Еще никогда ранее столь революционные цели не выдвигались со столь небольшим количеством директивных указаний по вопросам их достижения. Мир, который представлял себе Вильсон, должен был бы базироваться не на силе, а на принципах; не на интересе, а на праве – как для победителя, так и для побежденного. Другими словами, происходил полнейший пересмотр исторического опыта и образа действий, свойственного великим державам. Символичным во всем этом был способ, каким Вильсон описывал свою роль и роль Америки в этой войне. Америка присоединилась, по словам Вильсона, с отвращением относившегося к слову «союзник», к «одной из сторон», как он предпочитал это называть, одной из самых свирепых войн за всю историю, и Вильсон действовал, словно он был главным посредником. Поскольку Вильсон, похоже, стремился сказать, что война ведется не ради воплощения в жизнь каких‑то особых условий, но ради того, чтобы породить у Германии определенное отношение к сложившейся ситуации. Так что война велась ради трансформации, а не во имя геополитики.

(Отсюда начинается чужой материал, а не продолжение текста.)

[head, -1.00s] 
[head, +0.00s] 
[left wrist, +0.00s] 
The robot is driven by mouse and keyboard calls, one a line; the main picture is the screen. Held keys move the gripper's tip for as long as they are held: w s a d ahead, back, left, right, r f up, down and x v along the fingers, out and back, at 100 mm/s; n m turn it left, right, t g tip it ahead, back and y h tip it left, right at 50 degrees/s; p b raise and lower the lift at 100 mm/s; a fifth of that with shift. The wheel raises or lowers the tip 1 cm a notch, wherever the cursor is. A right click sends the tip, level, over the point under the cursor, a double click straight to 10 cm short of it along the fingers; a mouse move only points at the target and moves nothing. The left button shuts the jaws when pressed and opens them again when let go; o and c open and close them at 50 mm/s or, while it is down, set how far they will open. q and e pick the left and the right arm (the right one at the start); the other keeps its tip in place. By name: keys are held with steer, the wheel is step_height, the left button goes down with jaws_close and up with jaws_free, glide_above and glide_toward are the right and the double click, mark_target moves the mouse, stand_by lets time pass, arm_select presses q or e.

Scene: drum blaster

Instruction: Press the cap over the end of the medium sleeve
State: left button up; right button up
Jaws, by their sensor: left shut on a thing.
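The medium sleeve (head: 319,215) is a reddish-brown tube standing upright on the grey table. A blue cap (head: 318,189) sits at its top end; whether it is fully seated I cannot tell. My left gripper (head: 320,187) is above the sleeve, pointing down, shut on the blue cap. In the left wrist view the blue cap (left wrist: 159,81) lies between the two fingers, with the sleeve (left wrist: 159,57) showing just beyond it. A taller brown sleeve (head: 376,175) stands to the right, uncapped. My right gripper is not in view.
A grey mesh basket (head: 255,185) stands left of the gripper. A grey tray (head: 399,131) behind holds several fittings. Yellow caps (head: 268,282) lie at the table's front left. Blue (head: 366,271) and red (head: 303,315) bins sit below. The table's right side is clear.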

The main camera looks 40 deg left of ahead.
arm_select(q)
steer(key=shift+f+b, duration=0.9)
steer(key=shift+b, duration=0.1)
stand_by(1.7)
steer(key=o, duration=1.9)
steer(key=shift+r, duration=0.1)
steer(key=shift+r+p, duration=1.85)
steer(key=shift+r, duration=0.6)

В обращении, зачитанном в лондонской ратуше, Гилдхолле, 28 декабря 1918 года, уже после заключения перемирия, Вильсон недвусмысленно заклеймил принцип баланса сил, как лишенный стабильности и базирующийся на «ревнивой бдительности и антагонизме интересов»:
«Они [солдаты союзных стран] воевали, чтобы покончить со старым порядком и установить новый, причем центром и характеристикой этого старого порядка была одна нестабильная вещь, которую мы обычно называли «балансом сил», – такая вещь, в которой сам баланс определялся мечом, бросаемым то на одну, то на другую чашу весов. Баланс этот определялся нестабильным равновесием соперничающих интересов. …Люди, участвовавшие в этой войне, были людьми, принадлежавшими к свободным нациям, которые были исполнены решимости покончить с таким положением дел раз и навсегда»[11].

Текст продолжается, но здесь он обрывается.